El término ‘ejemplaridad’ ha invadido recientemente nuestro corpus normativo, más como un eslogan que como un concepto definido con precisión. La ejemplaridad no tiene contenido propio. Lo que podría constituir un deber positivo de ejemplaridad sigue siendo un discurso de los actores políticos del país, que tienen un alcance simbólico, pero no vinculante.

La noción de ejemplaridad es todavía una forma solamente verbal entre los que compiten por el poder. Si bien el uso del término se ha popularizado desde mediados de la década de los 80 del siglo pasado, la noción de un deber de ejemplaridad de los gobiernos no es nada nuevo.

Si se hace una genealogía de ese principio, que aparece bajo diferentes términos, cubriendo diferentes requisitos de los valores dominantes de una sociedad: el puritanismo en los Estados Unidos, los honores debidos a los antepasados en Atenas, la Roma republicana que requería que cualquier candidato a una magistratura hubiera cumplido sus campañas militares.

Hoy, estamos esencialmente atentos para garantizar que los más altos líderes políticos, y en particular los miembros del gobierno, hayan cumplido con sus obligaciones fiscales, no estén en una situación de conflicto de intereses, hayan pagado sus pensiones de paternidad y no tengan pendientes acusaciones de acoso sexual.

La ejemplaridad contemporánea sigue buscando una definición capaz de hacer que todos estén de acuerdo. El Larousse la define como el «carácter de lo que es ejemplar, de lo que se pretende que sirva de lección». «La palabra es polisémica», señala Lucien Jaume, un filósofo de la política.

«Ejemplar» se refiere a lo que es el miembro de una serie de objetos idénticos entre sí y la superioridad en valor o carácter excepcional de un ser. ¿Deberían los gobernantes ser obedientes, parecerse a los ciudadanos? ¿Servir como modelos a seguir? ¿O estar sujeto a un régimen excepcional? ¿Tienen que ser perfectos, o más que perfectos?

La exigencia de ejemplaridad se basa en una lógica elitista, en el principio de que ‘la nobleza obliga». Si tal requisito tiene afinidades con un régimen aristocrático, no sería necesario en una democracia.

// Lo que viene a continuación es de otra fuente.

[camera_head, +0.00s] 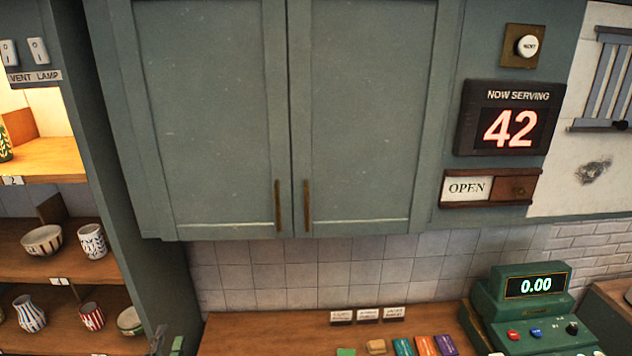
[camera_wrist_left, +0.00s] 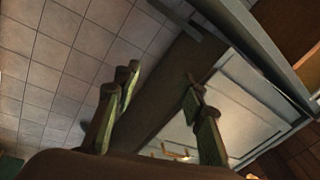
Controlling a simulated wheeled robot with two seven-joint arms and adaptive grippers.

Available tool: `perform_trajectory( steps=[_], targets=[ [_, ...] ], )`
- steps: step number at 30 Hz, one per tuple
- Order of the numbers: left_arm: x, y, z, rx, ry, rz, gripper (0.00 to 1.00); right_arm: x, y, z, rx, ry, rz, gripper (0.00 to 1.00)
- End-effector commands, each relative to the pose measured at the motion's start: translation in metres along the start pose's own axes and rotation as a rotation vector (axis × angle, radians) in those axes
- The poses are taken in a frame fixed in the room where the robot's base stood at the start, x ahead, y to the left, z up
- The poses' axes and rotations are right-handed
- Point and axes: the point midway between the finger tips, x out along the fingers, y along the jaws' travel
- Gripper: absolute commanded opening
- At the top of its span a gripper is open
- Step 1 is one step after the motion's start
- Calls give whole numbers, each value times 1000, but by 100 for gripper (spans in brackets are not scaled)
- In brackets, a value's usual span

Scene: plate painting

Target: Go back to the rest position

A los gobernantes se les pide que se comporten como iguales a los gobernados y no se espera que tengan superioridad de ningún tipo, al menos no superioridad ética. ¿Es la ejemplaridad una superioridad ética exigida a nuestros gobernantes? ¿Una grandeza de otra época?

Los funcionarios electos están sujetos a un doble mandato contradictorio, Por un lado, se les pide que sean personas normales, ciudadanos comunes, no que sean «profesionales políticos». Por otro lado, se les pide que sean más ejemplares: que no hayan sido condenados, que nunca hayan cometido errores, que no tengan asociados irrespetables, etc.

Y la gente común comete errores. Y no basta con eso, ya no se presume la virtud, se demuestra a través de la transparencia. Hemos llegado al día en el que una ideología de la transparencia habría reemplazado el ideal democrático de producir un mundo en el que prive el bien común. Dar ejemplo se ha convertido así en un tema esencial en las campañas electorales.

Los últimos tres presidentes franceses, aunque aspiran a encarnar modelos de poder muy diferentes han prometido una conducta ejemplar y combatir la corrupción: no ha sucedido una cosa ni la otra.

Cuando hablar de conducta ejemplar se convierte en un encantamiento impotente, un mantra carente de efecto, ¿qué confianza es posible? El historiador griego Tucídides, que señaló los peligros de la corrupción en Atenas, ya señaló que «las palabras se desviaron de su significado ordinario», hasta el punto de que la deliberación pública perdió su significado. «Nuestra república democrática ha cedido al discurso consensual sobre la moralización de la vida política, un instrumento retórico que la adorna con las virtudes de la moral». La ejemplaridad contemporánea sigue buscando un modelo.